After ignoring Twitter at first, my curiosity about a new communication channel led me to start using it this year. The easy thing about Twitter is working out how to use it. The hard thing about Twitter is to explain to other people what is going on and why. This article has a few suggestions.

A long-term technology trend, characteristically accelerated by the Internet, is the introduction of new ways to communicate that supplement existing channels rather than replacing them. Although many ultimately disappear, many have made it through the whole Ghandi-cycle (obscurity, ridicule, conflict, then success). Along the way, many technologies have provoked the most bizarre discussions about their raison d’être, as if any technology were ever self-justifying.

When you start using a technology that is still being ignored, people do not respond when you tell them that you are using it. Twitter is now in the ridicule phase, which I noticed as soon as I started telling people that I had opened a Twitter account: reactions are frequently both strong and dismissive.

The ostensible reason

Twitter is a way to quickly and frequently communicate what you are doing, according to Twitter’s own web site.

What is Twitter?

You even get a cute avian metaphor; Twitter posts are called 'tweets'.

Writing a public incremental daily diary is clearly behaviour that would require some justification, so Twitter has a help page that explains why you might do this.
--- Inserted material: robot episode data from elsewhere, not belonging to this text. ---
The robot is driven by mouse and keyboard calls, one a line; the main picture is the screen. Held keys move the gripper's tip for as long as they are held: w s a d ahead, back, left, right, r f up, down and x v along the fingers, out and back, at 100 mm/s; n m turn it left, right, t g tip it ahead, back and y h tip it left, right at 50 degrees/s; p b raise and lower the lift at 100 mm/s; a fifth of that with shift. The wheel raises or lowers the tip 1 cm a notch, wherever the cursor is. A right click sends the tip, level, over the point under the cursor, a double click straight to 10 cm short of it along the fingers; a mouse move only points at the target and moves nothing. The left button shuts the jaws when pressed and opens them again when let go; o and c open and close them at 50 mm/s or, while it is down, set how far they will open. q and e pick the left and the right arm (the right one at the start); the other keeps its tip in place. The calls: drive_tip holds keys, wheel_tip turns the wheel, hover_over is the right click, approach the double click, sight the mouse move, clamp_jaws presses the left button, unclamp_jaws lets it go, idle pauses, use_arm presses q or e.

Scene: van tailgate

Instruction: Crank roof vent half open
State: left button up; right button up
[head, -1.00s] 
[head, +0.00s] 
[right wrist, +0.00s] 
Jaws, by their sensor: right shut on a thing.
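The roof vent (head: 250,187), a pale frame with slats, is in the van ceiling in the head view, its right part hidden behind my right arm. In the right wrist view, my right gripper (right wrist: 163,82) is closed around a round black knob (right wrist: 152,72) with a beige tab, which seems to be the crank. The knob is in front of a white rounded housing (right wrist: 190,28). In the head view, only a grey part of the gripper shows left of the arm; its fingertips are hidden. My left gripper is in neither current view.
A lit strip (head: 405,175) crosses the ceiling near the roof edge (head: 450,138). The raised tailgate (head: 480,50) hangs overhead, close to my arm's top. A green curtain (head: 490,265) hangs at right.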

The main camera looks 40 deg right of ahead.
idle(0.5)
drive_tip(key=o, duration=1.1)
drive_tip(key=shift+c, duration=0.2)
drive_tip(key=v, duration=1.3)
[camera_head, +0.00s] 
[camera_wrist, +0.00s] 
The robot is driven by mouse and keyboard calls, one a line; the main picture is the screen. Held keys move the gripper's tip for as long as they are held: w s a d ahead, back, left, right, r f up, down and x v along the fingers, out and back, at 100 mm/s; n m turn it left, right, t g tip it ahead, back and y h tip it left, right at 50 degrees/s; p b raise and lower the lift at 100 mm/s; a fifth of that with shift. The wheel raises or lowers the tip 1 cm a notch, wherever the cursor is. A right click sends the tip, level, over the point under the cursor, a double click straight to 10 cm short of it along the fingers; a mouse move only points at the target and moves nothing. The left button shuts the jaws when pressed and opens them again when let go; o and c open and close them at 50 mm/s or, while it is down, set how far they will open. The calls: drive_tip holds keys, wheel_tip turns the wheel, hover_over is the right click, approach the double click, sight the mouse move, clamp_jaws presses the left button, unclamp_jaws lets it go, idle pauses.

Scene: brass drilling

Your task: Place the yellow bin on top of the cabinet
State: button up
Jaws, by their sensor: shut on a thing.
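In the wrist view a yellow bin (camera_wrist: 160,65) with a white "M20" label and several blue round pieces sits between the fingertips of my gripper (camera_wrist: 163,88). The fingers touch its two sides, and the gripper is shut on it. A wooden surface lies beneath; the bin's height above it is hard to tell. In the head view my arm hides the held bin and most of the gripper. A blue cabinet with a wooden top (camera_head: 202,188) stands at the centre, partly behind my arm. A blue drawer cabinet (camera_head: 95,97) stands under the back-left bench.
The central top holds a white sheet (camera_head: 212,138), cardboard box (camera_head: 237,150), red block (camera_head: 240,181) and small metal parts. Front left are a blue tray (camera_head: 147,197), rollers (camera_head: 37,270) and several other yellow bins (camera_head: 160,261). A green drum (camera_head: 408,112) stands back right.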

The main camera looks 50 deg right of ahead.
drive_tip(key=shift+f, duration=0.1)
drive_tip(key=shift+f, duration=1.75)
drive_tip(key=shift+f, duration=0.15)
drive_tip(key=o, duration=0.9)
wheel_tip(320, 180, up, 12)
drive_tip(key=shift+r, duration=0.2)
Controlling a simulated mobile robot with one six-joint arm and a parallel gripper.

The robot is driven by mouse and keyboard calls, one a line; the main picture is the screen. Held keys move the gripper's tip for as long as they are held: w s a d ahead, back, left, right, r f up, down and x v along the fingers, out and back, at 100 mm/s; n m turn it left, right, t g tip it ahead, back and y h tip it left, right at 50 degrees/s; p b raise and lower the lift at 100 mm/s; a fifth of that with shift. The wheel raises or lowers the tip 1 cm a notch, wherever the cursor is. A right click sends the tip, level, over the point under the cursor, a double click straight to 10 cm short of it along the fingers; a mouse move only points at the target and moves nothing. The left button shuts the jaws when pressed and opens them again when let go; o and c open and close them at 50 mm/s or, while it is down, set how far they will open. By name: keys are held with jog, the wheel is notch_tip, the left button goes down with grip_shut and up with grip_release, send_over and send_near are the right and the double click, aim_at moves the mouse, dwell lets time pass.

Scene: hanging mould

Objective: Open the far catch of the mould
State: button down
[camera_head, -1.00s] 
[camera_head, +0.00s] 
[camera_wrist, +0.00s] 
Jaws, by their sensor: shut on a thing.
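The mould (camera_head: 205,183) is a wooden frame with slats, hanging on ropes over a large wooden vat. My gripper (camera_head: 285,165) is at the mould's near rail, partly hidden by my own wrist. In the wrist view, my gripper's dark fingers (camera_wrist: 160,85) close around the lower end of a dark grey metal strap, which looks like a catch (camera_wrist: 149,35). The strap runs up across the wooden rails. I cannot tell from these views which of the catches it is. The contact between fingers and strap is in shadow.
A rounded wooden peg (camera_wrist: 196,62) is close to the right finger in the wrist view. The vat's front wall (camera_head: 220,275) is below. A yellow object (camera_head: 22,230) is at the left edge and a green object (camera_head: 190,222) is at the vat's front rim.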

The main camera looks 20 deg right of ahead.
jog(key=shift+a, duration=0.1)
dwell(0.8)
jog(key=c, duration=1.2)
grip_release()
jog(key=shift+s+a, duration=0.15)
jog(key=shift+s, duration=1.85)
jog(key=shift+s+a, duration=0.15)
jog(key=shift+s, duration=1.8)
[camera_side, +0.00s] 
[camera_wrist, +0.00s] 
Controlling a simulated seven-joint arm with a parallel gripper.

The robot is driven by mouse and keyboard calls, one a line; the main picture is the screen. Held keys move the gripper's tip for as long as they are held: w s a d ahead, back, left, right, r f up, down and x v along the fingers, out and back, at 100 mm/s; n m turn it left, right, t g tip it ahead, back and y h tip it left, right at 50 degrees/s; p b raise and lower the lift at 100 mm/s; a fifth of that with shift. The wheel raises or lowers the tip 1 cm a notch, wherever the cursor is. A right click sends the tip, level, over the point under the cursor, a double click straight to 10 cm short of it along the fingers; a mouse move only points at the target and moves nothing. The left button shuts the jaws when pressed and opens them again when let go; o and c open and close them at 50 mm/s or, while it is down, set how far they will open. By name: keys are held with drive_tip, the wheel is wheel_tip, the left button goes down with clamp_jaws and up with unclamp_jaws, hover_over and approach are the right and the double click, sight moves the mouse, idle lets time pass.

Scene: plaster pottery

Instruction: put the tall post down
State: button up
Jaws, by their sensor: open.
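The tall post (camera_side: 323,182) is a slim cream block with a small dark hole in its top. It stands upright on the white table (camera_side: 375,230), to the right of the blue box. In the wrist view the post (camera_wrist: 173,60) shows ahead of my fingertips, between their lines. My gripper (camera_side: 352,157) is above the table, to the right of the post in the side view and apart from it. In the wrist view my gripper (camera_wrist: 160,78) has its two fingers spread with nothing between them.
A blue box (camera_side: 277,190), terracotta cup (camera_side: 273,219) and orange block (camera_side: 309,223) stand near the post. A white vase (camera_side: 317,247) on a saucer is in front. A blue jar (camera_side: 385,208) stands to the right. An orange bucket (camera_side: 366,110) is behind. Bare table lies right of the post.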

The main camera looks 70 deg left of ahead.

You may or may not buy this. You may or may not be prepared to admit to friends and colleagues that you think this is reasonable behaviour.

The analytical explanation

The analytical approach to explaining Twitter considers how it relates to established Internet-based communication channels.

public/private vs verbose/concise

Twitter is like IM but public, and like blogging but less verbose. This is mostly saying what Twitter is not, of course, but at least it suggests a short answer.

The short answer

Twitter is blogging, but with very short posts. Micro-blogging, if you like. A Twitter post has to be at least as concise as this paragraph.

When I compare Twitter to blogging, I sometimes see in people’s eyes that they think that blogging is 'stupid' as well. Meanwhile, in the face of its clear mainstream success, they have either given up fighting it or are just keeping quiet because they know that they have lost.

There is a clear emotional and ideological gulf between people who write by choice or even for pleasure, and those for whom writing will only ever be 'work'. I blame schools. No wonder people who love or hate writing wind each other up, a situation hardly helped by contributions like Steve Yegge’s judgement that You Should Write Blogs, and other such evangelism.

The constructivist hypothesis

Twitter is not for anything, it is up to you how you use it. Perhaps Twitter needs no more explanation or justification than web pages or printers do. These are all ways to publish information that each turn out to be useful in more than one way.

However, this hypothesis leads us to expect that Twitter will be copied or independently re-invented as the same thing with a different explanation as use. As far as I know, that has not happened yet.

The personal view

Fortunately, Twitter is all about me, in common with the way that I experience other social networking software, so I get to decide how to use Twitter. Your mileage may vary.

  1. Post about what you do, what you learn and new ideas you have.

  2. Conversations belong in instant messaging at chat rooms, not on Twitter.

  3. Write for your audience; ignore 'followers' you have never met.

  4. Only follow people you know, because 140 characters leaves no room for the context you need to understand someone’s perspective.